A month goes by, and I hear nothing. I send a follow-up email. Nothing. Then the truly odd stuff starts happening. Divine intervention, one might even imagine:
My son-in-law, who also applied to teach there – totally on his own, no concerted effort here – gets word that he needs to resubmit his application because his first was lost due to some technical issues. But I don’t hear anything, and am starting to get a little miffed. Now, my son in law’s Venn diagram of social circles overlaps mightily with the founders of this Chesterton Academy. Local Catholic boy, discerned out of the priesthood, family has lived here for many years. He knows many if not most of the people involved. I could have dropped in from Mars, comparatively, as far as these folks know me.
I determine with my son in law’s encouragement, to ask one of the founders I met at the info session out to lunch, to get to the bottom of this. This founder happens to have been his landlord for a while.
Son in law had evidently been talking me up, so much so that he sends me an email wherein a board member he was interviewing with suggested that I send in an application for the headmaster position. All this is happening at the same time, I’m not very clear in retrospect who caused what to happen and whose idea each action was. Son in law was a major driver here.
So I send in an application for a job for which I don’t even have a job description, mostly because I was intrigued, and because the situation had changed: we had not been able to sell the house, the market here for what we want is too hot for my blood. Sitting it out for a while was becoming more and more a decision that was not really mine to make. Maybe I should just rent for 6 months or a year and get a job?
I apply for headmaster with a rambling cover letter that is not addressing the actual listed job requirements, because the job description had vanished from the web. Seemed crazy. I have lovely lunch with the board member friend of my son in law, at which I learn that they’d had major, since resolved, issues with their website, during which my original application was lost – since I’d just dropped in from Mars, they had no way to know that they’d lost something.
I was not completely unmiffed by this explanation, nor, after the conversation, was I completely on board with the school. Long-time readers here know how much I dislike, to put it mildly, the classroom model. I needed to be convinced that in this case is was actually a good idea.
I heard back on the headmaster application the same day we went to lunch. A series of in-person and Zoom interviews followed. 3 days later, last Friday, I was offered and accepted the position of headmaster at the Chesterton Academy of Sacramento.
May God have mercy on our souls! Turns out my wacky, dabble in everything, fascinated by almost every shiny object that passes by personality comes off as Renaissance Man, under the proper lighting. As I said several times during the interviews, I’m not anybody’s ideal candidate, but if what it takes to get this project off the ground, to get this school opened in August, is for me to be headmaster, I will accept the adventure Aslan sends us.

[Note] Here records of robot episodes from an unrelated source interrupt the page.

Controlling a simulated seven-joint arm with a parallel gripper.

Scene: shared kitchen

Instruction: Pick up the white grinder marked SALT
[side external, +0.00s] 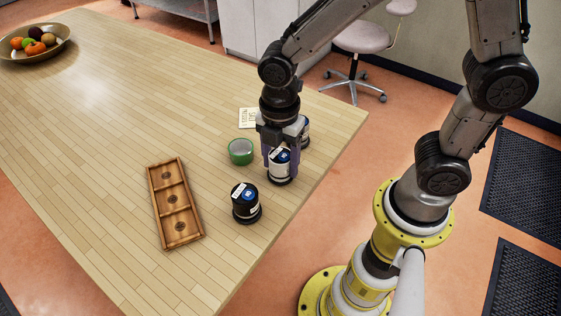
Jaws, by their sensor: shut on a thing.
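My gripper (281,157) points down over the right part of the table and is shut on a white grinder (281,171). This grinder has a dark base and a blue and white label, whose lettering is too small to read. It is upright, and I cannot tell whether its base touches the table. Another grinder (305,131) stands just behind my gripper, partly hidden by it. A black grinder (245,204) with a blue and white label stands apart, to the front left.
A wooden three-compartment tray (166,215) lies farther left. A fruit bowl (63,48) sits at the far left. The table's (130,110) middle is clear; its right edge is near.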

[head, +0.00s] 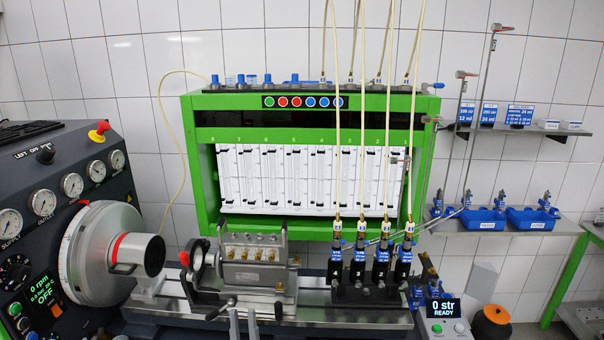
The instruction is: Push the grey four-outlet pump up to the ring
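The grey four-outlet pump (253,262) sits upright on the rail of the bench, left of the injector row. Several brass outlets line its front. The ring (196,259) stands in a dark upright bracket just left of the pump. The two look close, but I cannot tell whether they touch. My left gripper (243,315) shows at the bottom edge as two grey fingertips, apart and with nothing between them, below and in front of the pump. The rest of it is cut off. My right gripper is not in view.
The large drive drum (105,253) and control panel (50,220) stand at the left. Injectors (370,262) with hoses stand right of the pump. A crank handle (222,309) and another lever (278,310) stick out near my left fingertips. A counter box (445,318) is at lower right.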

The founders group is large and full of impressive people, who understand that in no way are they stepping back and handing this project off to me. They will remain very involved, and continue to do the same critical tasks they have been doing for a year. As in any start up, school or otherwise, the job to do will require more than what any one person can bring.
The funniest part about all this is that I’m more invigorated than terrified, given that I’ve never done anything very much like this job before. The personal and spiritual support of the board and the families is very comforting and inspiring, not to mention indispensable. Please pray for us all, if you’re the praying kind.
What is to become of this blog? I’m now in the position of, I think, Charles de Gaulle, who once said something like: that seems a reasonable course, but Charles de Gaulle would not take it. I have to reshape my writing and public behavior always with this attitude in mind: would the Headmaster of a Chesterton Academy do or say such a thing? And err on the side of caution.
With this in mind, I’m afraid the days of the Wild West of this blog are past. There are simply things the headmaster should not write about, or should not say. I have long contemplated starting another blog under a pen name for my writings, when I finally get them together for publishing. That’s definitely on the backburner for now. Here, I’ll check in when possible, but the days of 20+ posts a month, unofficially gone for some time now, are now officially past.